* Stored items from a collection
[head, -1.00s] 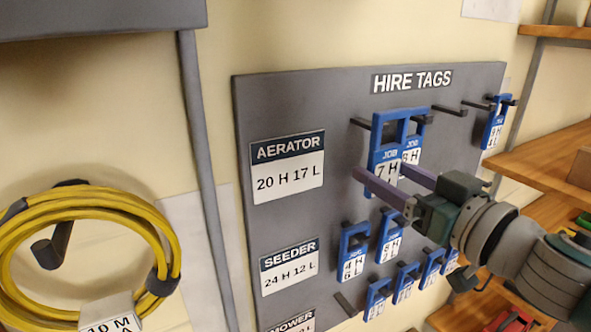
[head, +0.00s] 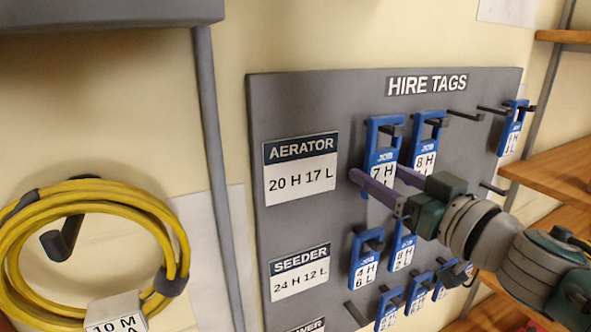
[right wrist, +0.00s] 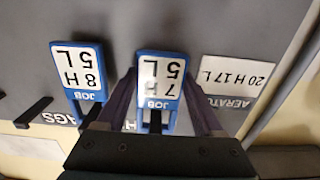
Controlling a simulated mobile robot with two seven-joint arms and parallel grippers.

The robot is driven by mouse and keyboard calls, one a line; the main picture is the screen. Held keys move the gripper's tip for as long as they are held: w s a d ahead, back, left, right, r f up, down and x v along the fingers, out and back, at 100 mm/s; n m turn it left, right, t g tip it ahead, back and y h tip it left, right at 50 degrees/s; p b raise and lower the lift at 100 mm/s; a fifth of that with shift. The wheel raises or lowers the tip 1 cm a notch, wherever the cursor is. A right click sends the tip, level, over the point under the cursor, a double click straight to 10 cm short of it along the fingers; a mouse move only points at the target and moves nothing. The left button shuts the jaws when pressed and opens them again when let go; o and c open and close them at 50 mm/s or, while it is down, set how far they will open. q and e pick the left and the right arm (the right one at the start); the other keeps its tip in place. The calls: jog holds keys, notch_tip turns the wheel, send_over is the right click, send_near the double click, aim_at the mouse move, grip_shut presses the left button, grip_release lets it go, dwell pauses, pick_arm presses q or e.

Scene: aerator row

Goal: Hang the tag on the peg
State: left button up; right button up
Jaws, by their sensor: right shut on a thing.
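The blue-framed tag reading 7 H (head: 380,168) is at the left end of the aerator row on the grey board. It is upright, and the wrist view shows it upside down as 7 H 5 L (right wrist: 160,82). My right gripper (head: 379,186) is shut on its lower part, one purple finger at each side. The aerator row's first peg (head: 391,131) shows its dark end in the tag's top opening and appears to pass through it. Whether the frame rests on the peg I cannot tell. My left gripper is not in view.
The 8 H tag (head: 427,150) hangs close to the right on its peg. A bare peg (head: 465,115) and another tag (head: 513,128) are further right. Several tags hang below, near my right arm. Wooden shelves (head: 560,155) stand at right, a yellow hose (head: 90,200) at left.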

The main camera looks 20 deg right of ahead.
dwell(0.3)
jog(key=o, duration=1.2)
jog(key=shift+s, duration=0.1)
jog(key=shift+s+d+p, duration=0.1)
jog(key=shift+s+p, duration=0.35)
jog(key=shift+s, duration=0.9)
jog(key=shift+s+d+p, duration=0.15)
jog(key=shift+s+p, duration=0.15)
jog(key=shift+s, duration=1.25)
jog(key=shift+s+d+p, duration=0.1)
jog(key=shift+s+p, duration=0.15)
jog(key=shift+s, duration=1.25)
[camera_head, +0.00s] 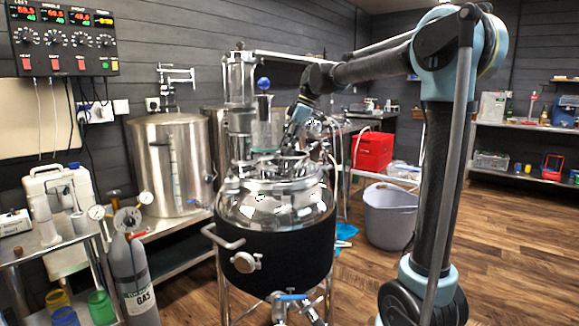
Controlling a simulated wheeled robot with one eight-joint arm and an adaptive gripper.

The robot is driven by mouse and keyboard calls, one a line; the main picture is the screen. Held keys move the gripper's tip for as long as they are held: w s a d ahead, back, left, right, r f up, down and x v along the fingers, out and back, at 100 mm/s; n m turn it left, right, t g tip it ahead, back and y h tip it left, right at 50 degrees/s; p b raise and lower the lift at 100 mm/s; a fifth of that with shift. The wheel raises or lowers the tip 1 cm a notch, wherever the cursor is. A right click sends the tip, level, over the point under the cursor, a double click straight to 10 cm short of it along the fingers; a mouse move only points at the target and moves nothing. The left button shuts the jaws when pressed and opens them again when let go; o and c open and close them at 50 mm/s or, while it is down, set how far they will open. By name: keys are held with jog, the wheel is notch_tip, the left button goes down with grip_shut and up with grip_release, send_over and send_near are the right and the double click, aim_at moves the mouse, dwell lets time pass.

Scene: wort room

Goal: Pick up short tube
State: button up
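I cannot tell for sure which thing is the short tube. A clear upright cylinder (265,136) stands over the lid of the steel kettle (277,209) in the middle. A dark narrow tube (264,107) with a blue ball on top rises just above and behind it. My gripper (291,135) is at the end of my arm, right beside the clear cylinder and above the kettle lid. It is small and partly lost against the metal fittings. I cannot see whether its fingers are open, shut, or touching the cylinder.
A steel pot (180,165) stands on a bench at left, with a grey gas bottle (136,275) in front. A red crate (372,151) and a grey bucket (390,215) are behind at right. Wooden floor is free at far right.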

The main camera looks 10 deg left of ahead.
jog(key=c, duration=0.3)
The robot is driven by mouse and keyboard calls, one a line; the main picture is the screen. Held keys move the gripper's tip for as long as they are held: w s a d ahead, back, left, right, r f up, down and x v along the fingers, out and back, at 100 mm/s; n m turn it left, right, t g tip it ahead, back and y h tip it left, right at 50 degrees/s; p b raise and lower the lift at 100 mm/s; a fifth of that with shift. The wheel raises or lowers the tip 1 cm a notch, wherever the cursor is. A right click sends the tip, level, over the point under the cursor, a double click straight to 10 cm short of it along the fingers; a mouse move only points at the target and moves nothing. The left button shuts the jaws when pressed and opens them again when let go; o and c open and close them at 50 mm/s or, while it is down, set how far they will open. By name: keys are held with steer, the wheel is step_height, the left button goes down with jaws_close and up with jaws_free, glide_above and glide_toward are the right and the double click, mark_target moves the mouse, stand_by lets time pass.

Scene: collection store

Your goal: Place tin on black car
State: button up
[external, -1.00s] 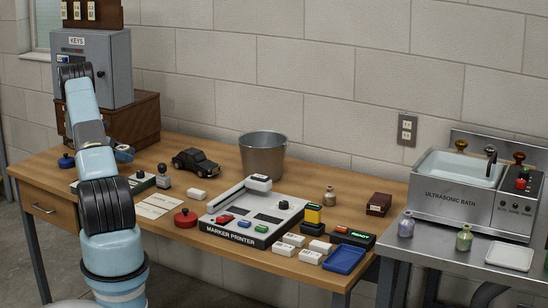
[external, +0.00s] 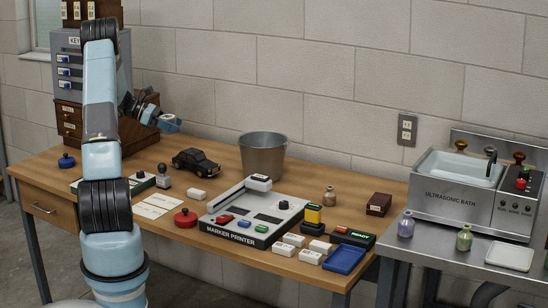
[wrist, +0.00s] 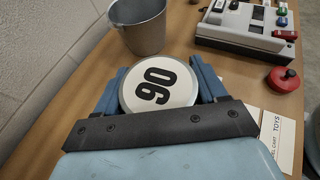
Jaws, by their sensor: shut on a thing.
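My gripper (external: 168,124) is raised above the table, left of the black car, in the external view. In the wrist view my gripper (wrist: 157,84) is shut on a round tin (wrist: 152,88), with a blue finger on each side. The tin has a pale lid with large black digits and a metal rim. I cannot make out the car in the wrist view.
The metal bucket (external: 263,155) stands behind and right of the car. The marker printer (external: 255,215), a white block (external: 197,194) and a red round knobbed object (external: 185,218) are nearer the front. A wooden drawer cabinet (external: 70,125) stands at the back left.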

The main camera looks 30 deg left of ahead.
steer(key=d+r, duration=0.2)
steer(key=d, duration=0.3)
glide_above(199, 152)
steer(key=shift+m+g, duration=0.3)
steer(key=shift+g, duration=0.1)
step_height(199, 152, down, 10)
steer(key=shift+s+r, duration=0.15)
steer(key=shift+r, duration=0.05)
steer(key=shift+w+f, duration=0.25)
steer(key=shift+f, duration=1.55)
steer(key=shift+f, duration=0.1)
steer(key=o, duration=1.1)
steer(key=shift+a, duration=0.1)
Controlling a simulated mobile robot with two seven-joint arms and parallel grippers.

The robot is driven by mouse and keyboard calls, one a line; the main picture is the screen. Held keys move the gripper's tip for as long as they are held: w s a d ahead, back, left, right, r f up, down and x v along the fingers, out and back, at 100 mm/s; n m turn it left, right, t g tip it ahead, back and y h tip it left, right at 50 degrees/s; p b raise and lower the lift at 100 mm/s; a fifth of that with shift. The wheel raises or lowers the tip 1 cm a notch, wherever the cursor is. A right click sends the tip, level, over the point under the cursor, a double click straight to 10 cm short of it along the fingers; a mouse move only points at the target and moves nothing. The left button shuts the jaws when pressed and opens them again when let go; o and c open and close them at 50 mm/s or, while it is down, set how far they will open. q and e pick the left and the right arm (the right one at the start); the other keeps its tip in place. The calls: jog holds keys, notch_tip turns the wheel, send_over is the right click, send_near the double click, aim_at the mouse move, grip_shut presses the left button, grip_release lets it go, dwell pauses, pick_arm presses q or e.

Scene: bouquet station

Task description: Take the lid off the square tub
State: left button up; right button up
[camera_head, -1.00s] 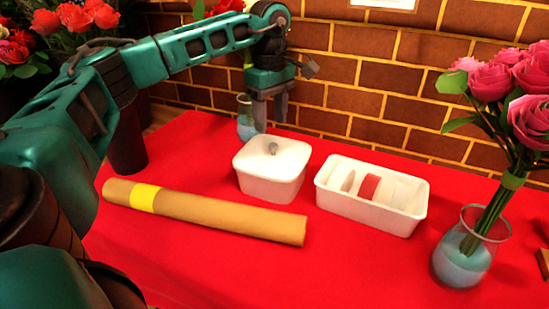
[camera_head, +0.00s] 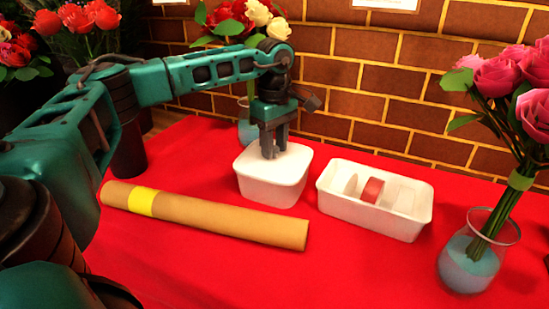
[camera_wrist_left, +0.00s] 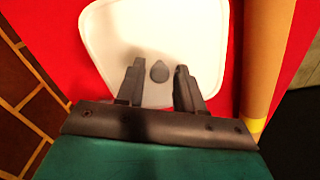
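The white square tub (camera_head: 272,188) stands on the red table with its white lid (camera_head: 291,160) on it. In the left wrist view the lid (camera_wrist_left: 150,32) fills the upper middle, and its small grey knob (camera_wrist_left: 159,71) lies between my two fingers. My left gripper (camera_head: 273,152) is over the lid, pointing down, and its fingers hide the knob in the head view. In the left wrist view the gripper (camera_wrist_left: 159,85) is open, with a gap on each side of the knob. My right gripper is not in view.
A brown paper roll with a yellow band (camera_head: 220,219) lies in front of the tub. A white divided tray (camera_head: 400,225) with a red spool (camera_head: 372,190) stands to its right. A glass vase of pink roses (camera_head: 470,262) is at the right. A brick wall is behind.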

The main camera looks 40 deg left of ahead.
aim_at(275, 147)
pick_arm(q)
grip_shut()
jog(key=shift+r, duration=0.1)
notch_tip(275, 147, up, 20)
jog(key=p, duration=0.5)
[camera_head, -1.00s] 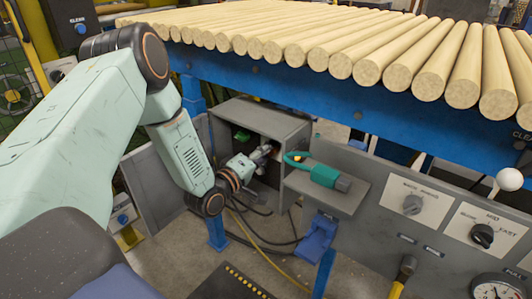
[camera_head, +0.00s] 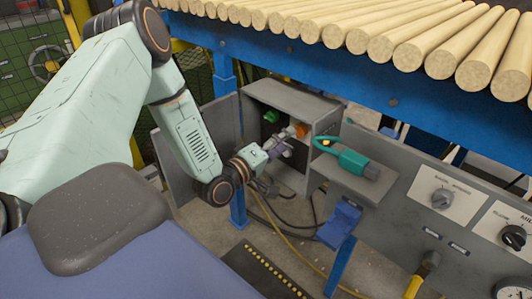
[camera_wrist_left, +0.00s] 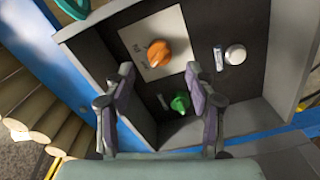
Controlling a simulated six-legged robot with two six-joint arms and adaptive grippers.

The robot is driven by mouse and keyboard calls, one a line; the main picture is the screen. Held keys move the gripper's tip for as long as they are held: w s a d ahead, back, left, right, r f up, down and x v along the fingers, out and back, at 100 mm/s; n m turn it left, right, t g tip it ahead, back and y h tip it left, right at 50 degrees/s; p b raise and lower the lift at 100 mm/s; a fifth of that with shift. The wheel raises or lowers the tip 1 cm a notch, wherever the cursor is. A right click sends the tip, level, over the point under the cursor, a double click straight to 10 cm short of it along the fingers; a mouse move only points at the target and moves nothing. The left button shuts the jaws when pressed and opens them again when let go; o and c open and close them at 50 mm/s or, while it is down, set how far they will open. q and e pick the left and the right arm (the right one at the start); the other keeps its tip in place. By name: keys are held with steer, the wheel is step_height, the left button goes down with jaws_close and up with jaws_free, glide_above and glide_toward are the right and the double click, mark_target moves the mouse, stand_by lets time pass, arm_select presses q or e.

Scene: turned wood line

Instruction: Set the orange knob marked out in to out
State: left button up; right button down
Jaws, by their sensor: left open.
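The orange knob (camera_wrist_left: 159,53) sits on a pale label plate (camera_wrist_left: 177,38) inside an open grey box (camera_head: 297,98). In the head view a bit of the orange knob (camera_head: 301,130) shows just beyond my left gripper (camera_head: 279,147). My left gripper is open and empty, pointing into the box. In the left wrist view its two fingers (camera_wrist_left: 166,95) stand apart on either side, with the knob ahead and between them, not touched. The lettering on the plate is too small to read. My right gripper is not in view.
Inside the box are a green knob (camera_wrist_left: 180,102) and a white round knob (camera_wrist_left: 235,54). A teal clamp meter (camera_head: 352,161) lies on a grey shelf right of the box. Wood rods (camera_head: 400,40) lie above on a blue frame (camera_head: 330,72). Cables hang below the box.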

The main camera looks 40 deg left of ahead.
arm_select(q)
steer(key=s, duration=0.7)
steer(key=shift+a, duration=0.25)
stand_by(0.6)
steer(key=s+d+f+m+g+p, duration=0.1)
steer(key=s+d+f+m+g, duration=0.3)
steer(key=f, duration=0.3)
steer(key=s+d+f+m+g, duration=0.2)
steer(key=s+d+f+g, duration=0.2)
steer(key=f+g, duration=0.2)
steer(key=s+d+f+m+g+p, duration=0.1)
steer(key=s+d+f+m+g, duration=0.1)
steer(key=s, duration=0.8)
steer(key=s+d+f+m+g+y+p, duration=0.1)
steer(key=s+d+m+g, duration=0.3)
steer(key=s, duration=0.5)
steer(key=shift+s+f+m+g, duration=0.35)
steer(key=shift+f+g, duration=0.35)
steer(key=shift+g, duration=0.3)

* Short task
Work out how many lines of the listing above include "Controlling". Answer with the number and nothing more.

* Exercise response
4